To help you get an idea, here’s a quick rundown of what our favourite colours have to say:

Green – The colour of nature and wealth is said to be the most restful on the eye. Greens are all about a sense of growth, and are a great way to connect a space to the outdoors and project an atmosphere of abundance.

Blue – Said to lower blood pressure, blues are ideal for creating serene and relaxing spaces in the bathroom and bedroom.

Yellow – The colour of joy and sunshine, yellow can brighten up a room and your mood at the same time. It works well with nurseries, bedrooms and living spaces, creating a feeling of expansion.

Red  – Ooh la la, the colour of romance, passion, and heat! A splash of deep red will raise energy levels and can be equally suited to the master bedroom and kitchen.

Dominant and Recessive Colours:

Ever wonder why some colours really POP, whilst others don’t look quite right? It’s not simply a matter of personal preference - it’s science!

It all comes down to understanding dominant and recessive colours.
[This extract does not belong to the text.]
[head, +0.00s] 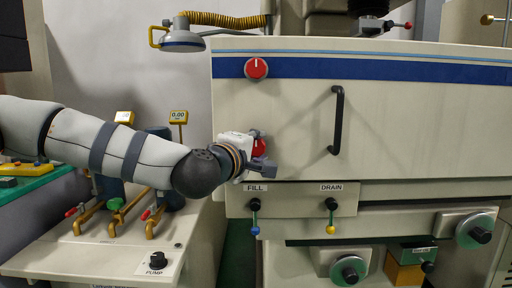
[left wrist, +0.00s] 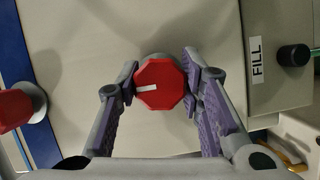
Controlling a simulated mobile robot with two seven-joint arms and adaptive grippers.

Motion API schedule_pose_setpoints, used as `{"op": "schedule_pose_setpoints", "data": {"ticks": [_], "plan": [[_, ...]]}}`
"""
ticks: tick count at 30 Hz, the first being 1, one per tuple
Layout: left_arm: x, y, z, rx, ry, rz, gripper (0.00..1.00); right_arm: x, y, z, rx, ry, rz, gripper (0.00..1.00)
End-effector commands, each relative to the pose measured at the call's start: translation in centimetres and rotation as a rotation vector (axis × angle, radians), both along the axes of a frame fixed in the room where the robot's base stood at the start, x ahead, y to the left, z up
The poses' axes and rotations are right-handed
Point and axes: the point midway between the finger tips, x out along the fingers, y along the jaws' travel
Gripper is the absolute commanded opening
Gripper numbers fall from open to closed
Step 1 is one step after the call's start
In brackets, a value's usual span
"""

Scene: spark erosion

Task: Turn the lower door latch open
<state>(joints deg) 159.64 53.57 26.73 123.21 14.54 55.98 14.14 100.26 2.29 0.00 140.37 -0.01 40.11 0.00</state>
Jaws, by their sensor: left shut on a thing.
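The lower door latch (left wrist: 160,84) is a red eight-sided knob with a white mark. In the left wrist view it sits between my two fingers, its mark lying along the picture's width, left of the knob's middle. In the head view only part of the latch (head: 259,147) shows beside my left gripper (head: 262,166). My left gripper is shut on the latch, with a finger pad at each side. The upper latch (head: 256,68) is a similar red knob on the blue stripe above. My right gripper is not in view.
A black door handle (head: 337,120) stands right of the latch. Below are the FILL lever (head: 255,215) and the DRAIN lever (head: 331,215). A lamp (head: 182,40) hangs at upper left. A bench with yellow pipes and a PUMP switch (head: 157,261) is below my left arm.

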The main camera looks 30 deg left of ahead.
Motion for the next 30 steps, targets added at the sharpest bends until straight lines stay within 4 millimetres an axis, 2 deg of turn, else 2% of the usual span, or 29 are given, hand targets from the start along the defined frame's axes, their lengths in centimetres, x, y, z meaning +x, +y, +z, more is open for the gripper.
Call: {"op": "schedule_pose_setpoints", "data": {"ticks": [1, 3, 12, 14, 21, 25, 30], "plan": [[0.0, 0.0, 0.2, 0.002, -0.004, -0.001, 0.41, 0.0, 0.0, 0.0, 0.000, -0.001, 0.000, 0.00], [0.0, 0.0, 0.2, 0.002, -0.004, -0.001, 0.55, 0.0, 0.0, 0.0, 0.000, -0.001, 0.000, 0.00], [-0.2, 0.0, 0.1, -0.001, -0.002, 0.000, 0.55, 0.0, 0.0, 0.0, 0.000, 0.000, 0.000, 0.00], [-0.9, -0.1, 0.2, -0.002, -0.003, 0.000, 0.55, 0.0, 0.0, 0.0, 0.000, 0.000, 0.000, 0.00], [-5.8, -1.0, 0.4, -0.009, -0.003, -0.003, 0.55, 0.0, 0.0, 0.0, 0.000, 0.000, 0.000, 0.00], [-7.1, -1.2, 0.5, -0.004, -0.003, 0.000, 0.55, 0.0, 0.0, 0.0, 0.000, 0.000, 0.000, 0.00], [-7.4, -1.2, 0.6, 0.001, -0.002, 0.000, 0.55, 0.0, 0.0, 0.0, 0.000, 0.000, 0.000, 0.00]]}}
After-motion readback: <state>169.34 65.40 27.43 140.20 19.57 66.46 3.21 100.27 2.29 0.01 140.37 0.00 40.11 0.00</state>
Dominant colours, like primary, secondary and highly saturated pigments, will always be the most powerful and will remain pure when paired against other colours. Recessive colours are softer tones that tend to fade into the background, absorbing the character of the stronger colours around them.

When used well, pairing dominant and recessive colours can be used as an effective tool to create focal points in the room, create the illusion of depth and space, or draw attention to statement pieces. Keeping these colours balanced is also vital to tying a room together visually, and ensuring you don’t have too many dominant colours competing for attention, which can create a sense of stress. Think in terms of foreground and background: furniture, walls or decor that you want to push forward should be dominant, whilst items you wish to blend or push backwards should be recessive.

The Takeaways

If all of this is a tad too technical for you, stick to these key takeaways from scientific studies: Research has shown that pastels like pale green, lilac and blue are likely to elicit a feeling of calm, while bright tones such as orange, yellow and pink have a more upbeat and excitable effect.

While you may be tempted to create a lot of dark contrast with tones like charcoal, studies have shown this can make individuals feel sad, while also making a room appear smaller.

Bold colours are best chosen in areas where you’d like to make an impact, but you don’t necessarily spend all your time around, such as your entrance or powder room.

Colours come in endless varieties, shades and tints, so try not to get overwhelmed and don’t be afraid to experiment and inject your personality into the mix. At the end of the day, your home is where you spend the majority of your time, and what matters most is that you feel great in your surroundings.

See what works, trust your gut and get colourful!